Extended enterprises - which go by many names - let constituents work in real time across heterogeneous environments, and across public and private networks, to get needed information to the right person or application. While architectural details vary from company to company, a generic conceptual model of the extended enterprise has begun to emerge. This model shows a big architectural shift (and more complex design) from the hub-and-spoke model of the mainframe or the three tiers of client/server (on which early e-business systems, too, were modeled).

Imagine a dartboard. As our interactive diagram illustrates, core IT resources, such as hardware, mission-critical software and data, go in the bull's-eye, while e-business-related applications for customers, partners and roving employees reside in the next ring. A security perimeter meant to restrict access protects each ring. Public data or consumer applications, if a company has any, go in a third ring. A security perimeter also protects this ring, although it is less rigid than the perimeters for the inner rings because its goal is to protect content, not to restrict access. Applications residing in the e-business or public layers might call on data and network connections in the core, should they have the security authority to do so. Users rely on the gamut of network connections to access their areas of the extended enterprise.

Complexity at the core

Simple enough . . . or is it? Defining what falls in the core can get complicated fast because, in the extended enterprise, those IT resources don't all belong to you. Ownership slops over neatly defined perimeters into customer, supplier, business partner and, in some cases, employee domains (in the latter case, through PDAs, cell phones and DSL connections).
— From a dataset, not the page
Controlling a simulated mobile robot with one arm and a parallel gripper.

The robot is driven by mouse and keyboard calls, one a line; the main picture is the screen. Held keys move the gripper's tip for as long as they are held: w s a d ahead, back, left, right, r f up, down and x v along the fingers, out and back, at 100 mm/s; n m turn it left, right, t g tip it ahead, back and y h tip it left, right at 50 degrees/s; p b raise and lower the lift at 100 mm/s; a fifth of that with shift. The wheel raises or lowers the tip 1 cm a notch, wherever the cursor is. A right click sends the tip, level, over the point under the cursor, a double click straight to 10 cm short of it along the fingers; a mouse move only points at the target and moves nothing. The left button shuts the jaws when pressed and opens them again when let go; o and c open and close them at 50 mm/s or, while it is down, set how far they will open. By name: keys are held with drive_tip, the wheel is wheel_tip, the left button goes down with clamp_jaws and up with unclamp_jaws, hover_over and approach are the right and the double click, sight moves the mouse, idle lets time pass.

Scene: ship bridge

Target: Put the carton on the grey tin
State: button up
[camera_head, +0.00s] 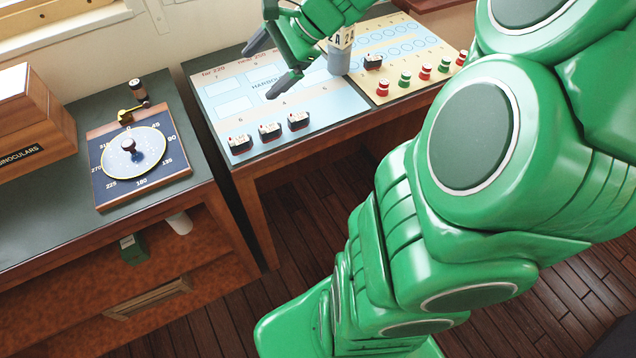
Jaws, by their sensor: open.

When zooming in on those core IT resources, we see five elements, owned and shared among the four user groups. First we find business-critical applications, such as those used for the general ledger or for manufacturing control. These are often Webified. An order-entry application residing in the middle or outer ring might ask for data from, or feed data into, the core general ledger application. But customers do not get direct access to the core application, which is heavily protected from anyone outside the company - and even from many employees.